I highlight this week’s Indie Nation game with a slight hint of sadness: as much as I enjoy this game, I am more or less incapable of playing it any more, now that I am back home.
You see, Cowboyana is a mandatory two-player game: on the same keyboard, each player controls a gunslinger throughout about twenty different vignettes. Will you cooperate, or destroy each other? Will you pour the other a drink, or shoot him dead as he holds the bottle?
If you’ve got a friend you can play with, go ahead and download the game and don’t bother with the rest of this article until you’re done. If you’re all by your lonesome, hit the jump to see what you’re missing.
Most of my proper time with Cowboyana took place during E3: I shared a hotel room with Jon Holmes and his camera crew (consisting of his friend Andy), and as they had to wait for their interview footage to capture and I hadn’t received an invite to the Rock Band party that night, we passed the time by playing Cowboyana, which I had been eager but unable to try out since its release.

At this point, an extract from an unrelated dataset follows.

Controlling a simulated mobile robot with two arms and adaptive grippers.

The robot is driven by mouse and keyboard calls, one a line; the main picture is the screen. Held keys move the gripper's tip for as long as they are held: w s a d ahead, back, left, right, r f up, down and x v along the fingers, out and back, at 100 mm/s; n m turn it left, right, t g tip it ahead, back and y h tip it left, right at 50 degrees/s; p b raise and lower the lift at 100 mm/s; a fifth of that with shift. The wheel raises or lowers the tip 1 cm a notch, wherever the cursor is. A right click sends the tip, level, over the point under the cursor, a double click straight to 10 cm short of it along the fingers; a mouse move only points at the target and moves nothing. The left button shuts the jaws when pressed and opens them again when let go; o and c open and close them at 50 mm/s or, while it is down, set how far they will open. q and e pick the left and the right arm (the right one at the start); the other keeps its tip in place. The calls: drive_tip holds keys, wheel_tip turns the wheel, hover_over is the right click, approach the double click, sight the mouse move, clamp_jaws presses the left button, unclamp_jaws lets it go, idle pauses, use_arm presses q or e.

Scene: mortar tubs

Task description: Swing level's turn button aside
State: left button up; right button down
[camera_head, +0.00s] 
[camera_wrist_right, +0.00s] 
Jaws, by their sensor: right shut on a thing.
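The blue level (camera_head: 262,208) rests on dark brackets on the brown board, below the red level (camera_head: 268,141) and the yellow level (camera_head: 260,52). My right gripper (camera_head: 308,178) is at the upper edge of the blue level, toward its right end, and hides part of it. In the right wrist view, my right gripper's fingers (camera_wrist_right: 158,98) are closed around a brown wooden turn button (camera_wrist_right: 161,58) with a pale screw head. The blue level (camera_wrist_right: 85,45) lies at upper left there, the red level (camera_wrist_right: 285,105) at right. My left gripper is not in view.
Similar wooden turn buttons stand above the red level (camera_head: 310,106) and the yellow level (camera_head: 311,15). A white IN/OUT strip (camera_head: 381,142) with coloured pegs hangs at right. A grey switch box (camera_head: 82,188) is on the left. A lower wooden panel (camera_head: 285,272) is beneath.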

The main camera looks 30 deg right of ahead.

Cowboyana is a game without an ending, a sequence of randomly-selected mini levels based around one or more of the three tenets of cowboyism: drinking, shooting, and riding.
It is also, albeit subtly and maybe unintentionally (though I doubt it), an arthouse game.
You see, the game requires two players, but it doesn’t fall into any established 2P game structure: it’s not just a deathmatch game, not just a cooperative game. It can be both or either, depending on how the players interact with the vignettes.
The game opens, and frequently returns to, a scene in a saloon where the two cowboys sit side-by-side at the bar. A drinking minigame begins, which looks like this:
Both players have control of the bottle. One player controls the bottle’s angle, while the other controls the movement. The players can either cooperate and pour each cowboy a glass, or fight over giving themselves more whiskey, or simply pull out a gun at any time, ending the whiskey minigame and turning the level into a straight gun duel between the two players. Also, for seemingly no reason, the controls reverse every few seconds: you’ll think that A tilts the bottle left and D tilts it right, but suddenly the controls will switch and you’ll have to keep up.
Whichever attitude the players take toward the whiskey game influences what the next level will be. I don’t know if it’s 100% guaranteed, but, generally, it seems that if you both pour equal glasses of whiskey for one another, you both play a cooperative level next (either a shootout on a train, or a horse ride across the desert where one of you controls the horse). If one gets more whiskey than the other, or if one of you shoots the other, then there’s a greater chance of the next vignette being a solo level, where one player fights off a large group of AI-controlled desperadoes.
We could spend time talking about how this mechanic speaks volumes talking about the nature of friendship, betrayal, and the cowboy mythos, but the random cowboy poetry preceding each scene attempts to do anyway. Suffice it to say that there is some meaning there, even if you’re too busy shooting baddies and buffalo to notice.
Also — and I just had to devote a paragraph to this — the reload feels AWESOME. Your gun is a revolver with eight chambers, and in order to reload it you have to hold down the reload key, and then press the movement keys (either WASD or the arrows, depending) in all eight directions. When you get really good at the reload, you can hit the reload key, then quickly twirl your fingers all around the movement keys making a 360 degree arc, hitting every chamber and making some very satisfying “clickclickclick” reload noises as your desperado twirls the gun in his hand.
Even ignoring the artistic merit of Cowboyana‘s structure, however, the random nature of the game imbues a lot of fun and replayability into what might have otherwise gotten really, really old after both players have seen the majority of the scenes.
As Andy and Jon played, they slowly worked out the behind-the-scenes mechanics of which drinking outcome resulted in which succeeding level. As the shooting levels were pretty damn difficult (not to mention friendly fire is always on), Andy and Jon found themselves dying…yet their deaths weren’t punishments. The vignette simply ended, and the players were ushered onward into a new scene. Death was still kind of a bummer, as the players wanted to make it to the end of each scene alive, but it didn’t cause any frustration. At least, not enough to make Jon and Andy stop playing within a half hour of first touching the controls.
To summarize, Cowboyana is a very random, very clever, very fun, and very unusual arthouse game. I’ve honestly never seen anything like it. If you’ve got a friend to play with, spend a few minutes dicking around trying check out all the scenes, or see if both of you can make it to the end of a train sequence without dying. Hell, if you’re lucky, Cowboyana might even teach you a little bit about whoever you’re playing with.